WHAT YOU WILL DO: Using the material below, copy every line where "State" appears.

Robot episode rows:

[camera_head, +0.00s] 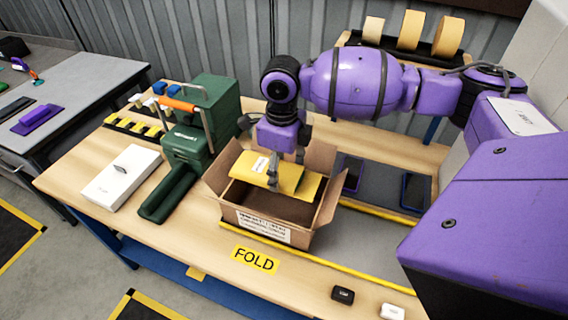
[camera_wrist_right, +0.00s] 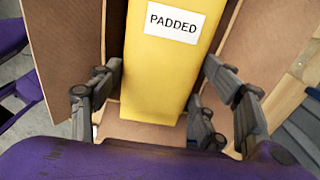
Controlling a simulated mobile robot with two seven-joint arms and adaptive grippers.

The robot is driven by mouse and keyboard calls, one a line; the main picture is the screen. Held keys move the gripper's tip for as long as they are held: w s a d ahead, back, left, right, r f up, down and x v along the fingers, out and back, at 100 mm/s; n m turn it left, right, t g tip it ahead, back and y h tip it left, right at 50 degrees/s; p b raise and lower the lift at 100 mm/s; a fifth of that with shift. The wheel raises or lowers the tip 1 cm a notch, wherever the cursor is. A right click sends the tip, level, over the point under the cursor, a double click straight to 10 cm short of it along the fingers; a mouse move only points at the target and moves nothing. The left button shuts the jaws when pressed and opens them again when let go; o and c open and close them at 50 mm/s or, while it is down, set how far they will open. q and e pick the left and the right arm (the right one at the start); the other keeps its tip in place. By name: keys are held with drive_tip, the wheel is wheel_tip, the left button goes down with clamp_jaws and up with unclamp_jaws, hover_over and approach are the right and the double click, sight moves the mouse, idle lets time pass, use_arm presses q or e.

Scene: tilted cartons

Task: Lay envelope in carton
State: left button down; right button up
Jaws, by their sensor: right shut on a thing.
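The yellow padded envelope (camera_head: 291,180) with a white label is in my right gripper (camera_head: 279,172), over the open carton in the head view. The wrist view shows the envelope (camera_wrist_right: 160,75) between the two fingers of the right gripper (camera_wrist_right: 150,115), its label reading PADDED. The brown carton (camera_head: 262,231) stands on the table with its flaps spread outward; its flaps (camera_wrist_right: 240,40) also show in the wrist view. The envelope hides part of the carton's inside, and I cannot tell whether it touches the bottom. My left gripper is not in view.
A green machine (camera_head: 193,130) with an orange handle stands left of the carton, and a white box (camera_head: 122,177) lies farther left. Tape rolls (camera_head: 409,30) stand behind my right arm. A black item (camera_head: 343,294) lies near the front edge. A grey mat (camera_head: 375,240) is right of the carton.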

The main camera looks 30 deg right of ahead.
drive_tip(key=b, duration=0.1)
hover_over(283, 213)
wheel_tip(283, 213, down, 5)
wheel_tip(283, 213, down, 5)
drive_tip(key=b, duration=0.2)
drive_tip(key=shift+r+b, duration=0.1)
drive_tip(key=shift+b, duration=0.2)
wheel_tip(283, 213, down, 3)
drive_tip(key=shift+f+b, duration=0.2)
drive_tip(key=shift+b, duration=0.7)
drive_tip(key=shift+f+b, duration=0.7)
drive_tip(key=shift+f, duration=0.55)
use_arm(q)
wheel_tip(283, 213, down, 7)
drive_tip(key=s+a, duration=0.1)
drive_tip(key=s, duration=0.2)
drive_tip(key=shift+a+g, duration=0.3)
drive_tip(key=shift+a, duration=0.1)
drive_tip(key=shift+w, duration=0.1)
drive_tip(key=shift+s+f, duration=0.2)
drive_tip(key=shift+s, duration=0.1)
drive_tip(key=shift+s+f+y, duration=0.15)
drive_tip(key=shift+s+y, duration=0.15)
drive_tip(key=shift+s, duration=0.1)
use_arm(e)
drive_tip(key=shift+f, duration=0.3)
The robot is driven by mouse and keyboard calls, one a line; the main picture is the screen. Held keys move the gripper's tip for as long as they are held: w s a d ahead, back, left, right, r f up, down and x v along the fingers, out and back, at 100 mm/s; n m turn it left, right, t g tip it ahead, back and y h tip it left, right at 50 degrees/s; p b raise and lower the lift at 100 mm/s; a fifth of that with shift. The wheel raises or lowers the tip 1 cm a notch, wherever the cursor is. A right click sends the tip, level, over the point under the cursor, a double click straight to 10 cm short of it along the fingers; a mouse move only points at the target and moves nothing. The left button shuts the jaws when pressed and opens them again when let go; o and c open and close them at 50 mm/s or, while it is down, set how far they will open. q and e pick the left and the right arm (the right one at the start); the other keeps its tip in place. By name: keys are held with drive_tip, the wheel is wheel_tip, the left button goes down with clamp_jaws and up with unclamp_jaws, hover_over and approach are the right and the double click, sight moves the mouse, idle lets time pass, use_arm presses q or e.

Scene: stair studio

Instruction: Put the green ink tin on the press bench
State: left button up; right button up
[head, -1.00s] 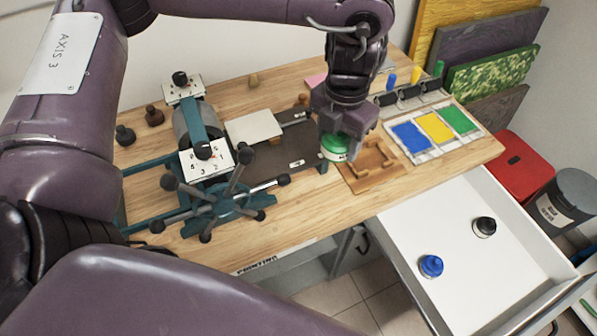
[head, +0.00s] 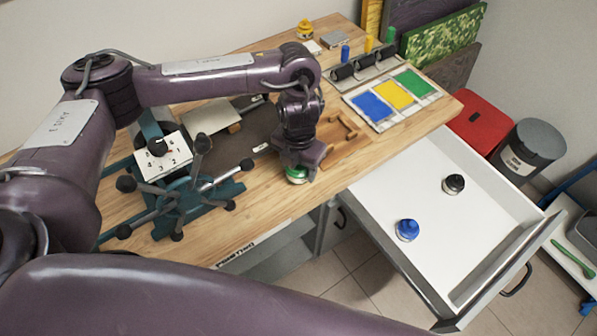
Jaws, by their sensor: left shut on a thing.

ANSWER TO THE EXERCISE:
State: left button down; right button up
State: left button up; right button up

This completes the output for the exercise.